=== MATERIAL FOR THIS TASK ===
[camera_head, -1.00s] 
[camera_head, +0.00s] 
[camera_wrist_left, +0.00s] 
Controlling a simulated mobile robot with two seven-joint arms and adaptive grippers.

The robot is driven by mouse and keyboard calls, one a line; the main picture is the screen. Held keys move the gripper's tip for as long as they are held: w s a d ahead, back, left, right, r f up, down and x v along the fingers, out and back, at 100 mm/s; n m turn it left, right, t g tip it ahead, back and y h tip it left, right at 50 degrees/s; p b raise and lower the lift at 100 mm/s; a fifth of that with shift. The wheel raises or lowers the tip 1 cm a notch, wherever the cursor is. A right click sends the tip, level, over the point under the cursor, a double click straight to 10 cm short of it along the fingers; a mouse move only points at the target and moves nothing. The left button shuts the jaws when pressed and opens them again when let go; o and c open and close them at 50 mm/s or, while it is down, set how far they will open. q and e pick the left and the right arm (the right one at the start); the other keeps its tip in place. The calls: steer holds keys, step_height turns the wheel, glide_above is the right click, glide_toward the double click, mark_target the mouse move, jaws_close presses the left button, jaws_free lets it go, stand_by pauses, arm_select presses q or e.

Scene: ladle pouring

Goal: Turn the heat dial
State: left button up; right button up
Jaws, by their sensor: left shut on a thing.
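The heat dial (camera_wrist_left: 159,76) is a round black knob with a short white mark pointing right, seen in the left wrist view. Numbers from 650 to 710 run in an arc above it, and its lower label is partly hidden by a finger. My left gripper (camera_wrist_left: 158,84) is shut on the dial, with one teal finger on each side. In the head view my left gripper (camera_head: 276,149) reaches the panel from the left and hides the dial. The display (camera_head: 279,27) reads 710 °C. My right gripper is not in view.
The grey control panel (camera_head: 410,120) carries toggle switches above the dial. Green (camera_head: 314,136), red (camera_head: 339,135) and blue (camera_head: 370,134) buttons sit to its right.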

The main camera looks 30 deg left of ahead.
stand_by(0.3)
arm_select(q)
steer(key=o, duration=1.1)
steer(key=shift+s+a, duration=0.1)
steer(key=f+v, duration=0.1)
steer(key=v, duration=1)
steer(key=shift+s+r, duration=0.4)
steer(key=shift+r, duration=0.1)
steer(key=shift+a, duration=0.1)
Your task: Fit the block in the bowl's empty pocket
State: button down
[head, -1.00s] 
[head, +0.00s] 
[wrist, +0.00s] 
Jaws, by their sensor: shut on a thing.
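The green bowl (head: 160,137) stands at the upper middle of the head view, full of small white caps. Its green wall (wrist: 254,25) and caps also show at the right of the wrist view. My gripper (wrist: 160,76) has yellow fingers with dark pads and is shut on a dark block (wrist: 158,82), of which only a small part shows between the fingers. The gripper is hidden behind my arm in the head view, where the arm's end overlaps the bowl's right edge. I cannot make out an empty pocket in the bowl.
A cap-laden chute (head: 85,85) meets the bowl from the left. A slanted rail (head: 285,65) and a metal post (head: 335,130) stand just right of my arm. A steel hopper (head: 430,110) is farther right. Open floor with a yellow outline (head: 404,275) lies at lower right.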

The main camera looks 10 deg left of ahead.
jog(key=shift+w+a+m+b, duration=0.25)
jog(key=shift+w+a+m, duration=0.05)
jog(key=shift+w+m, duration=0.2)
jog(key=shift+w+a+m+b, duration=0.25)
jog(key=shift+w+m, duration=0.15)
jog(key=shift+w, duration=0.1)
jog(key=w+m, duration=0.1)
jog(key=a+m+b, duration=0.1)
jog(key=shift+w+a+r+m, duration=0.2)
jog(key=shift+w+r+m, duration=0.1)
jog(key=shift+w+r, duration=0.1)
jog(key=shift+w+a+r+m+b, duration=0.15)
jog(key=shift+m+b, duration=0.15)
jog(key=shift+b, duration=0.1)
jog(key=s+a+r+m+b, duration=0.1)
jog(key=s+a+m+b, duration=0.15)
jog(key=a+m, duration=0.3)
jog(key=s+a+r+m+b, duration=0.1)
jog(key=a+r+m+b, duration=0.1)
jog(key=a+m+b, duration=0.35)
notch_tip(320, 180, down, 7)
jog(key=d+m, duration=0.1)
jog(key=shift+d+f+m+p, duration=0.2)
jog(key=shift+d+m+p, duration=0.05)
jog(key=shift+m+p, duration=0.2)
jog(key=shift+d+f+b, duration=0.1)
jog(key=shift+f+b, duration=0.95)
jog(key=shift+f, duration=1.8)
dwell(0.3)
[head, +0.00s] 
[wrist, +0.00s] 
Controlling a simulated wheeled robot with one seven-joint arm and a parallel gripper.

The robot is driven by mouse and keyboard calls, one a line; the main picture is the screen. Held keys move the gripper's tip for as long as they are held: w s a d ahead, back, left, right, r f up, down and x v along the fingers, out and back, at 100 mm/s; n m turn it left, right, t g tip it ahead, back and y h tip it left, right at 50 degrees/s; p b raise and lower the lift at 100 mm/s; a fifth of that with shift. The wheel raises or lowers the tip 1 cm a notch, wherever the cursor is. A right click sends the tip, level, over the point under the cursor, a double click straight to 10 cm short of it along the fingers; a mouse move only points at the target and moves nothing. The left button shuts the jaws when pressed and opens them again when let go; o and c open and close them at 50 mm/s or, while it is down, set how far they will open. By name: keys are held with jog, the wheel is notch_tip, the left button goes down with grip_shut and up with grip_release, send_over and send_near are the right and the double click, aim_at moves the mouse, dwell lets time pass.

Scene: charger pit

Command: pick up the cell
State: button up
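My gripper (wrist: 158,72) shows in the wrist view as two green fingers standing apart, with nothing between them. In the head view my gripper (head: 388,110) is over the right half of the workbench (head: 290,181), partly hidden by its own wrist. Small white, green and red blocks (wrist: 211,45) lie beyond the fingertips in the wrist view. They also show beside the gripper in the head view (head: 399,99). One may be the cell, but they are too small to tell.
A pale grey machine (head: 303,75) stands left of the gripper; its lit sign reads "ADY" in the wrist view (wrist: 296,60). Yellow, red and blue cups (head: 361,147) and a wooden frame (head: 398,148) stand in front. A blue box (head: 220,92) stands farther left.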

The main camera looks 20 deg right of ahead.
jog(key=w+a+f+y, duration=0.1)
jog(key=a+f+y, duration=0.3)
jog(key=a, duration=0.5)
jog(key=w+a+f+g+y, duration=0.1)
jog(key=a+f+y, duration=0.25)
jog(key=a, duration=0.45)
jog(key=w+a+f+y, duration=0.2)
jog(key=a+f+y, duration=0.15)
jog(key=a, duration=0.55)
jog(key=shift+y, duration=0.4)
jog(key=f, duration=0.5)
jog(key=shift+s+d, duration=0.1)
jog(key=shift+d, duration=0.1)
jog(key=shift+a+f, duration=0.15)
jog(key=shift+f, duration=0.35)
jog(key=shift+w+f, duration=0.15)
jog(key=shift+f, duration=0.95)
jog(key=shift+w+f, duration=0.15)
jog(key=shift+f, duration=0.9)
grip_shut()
===
WRITTEN EXERCISE: List the lines of the material in which the word "pick" occurs.

COMPLETED TASK:
The robot is driven by mouse and keyboard calls, one a line; the main picture is the screen. Held keys move the gripper's tip for as long as they are held: w s a d ahead, back, left, right, r f up, down and x v along the fingers, out and back, at 100 mm/s; n m turn it left, right, t g tip it ahead, back and y h tip it left, right at 50 degrees/s; p b raise and lower the lift at 100 mm/s; a fifth of that with shift. The wheel raises or lowers the tip 1 cm a notch, wherever the cursor is. A right click sends the tip, level, over the point under the cursor, a double click straight to 10 cm short of it along the fingers; a mouse move only points at the target and moves nothing. The left button shuts the jaws when pressed and opens them again when let go; o and c open and close them at 50 mm/s or, while it is down, set how far they will open. q and e pick the left and the right arm (the right one at the start); the other keeps its tip in place. The calls: steer holds keys, step_height turns the wheel, glide_above is the right click, glide_toward the double click, mark_target the mouse move, jaws_close presses the left button, jaws_free lets it go, stand_by pauses, arm_select presses q or e.
Command: pick up the cell

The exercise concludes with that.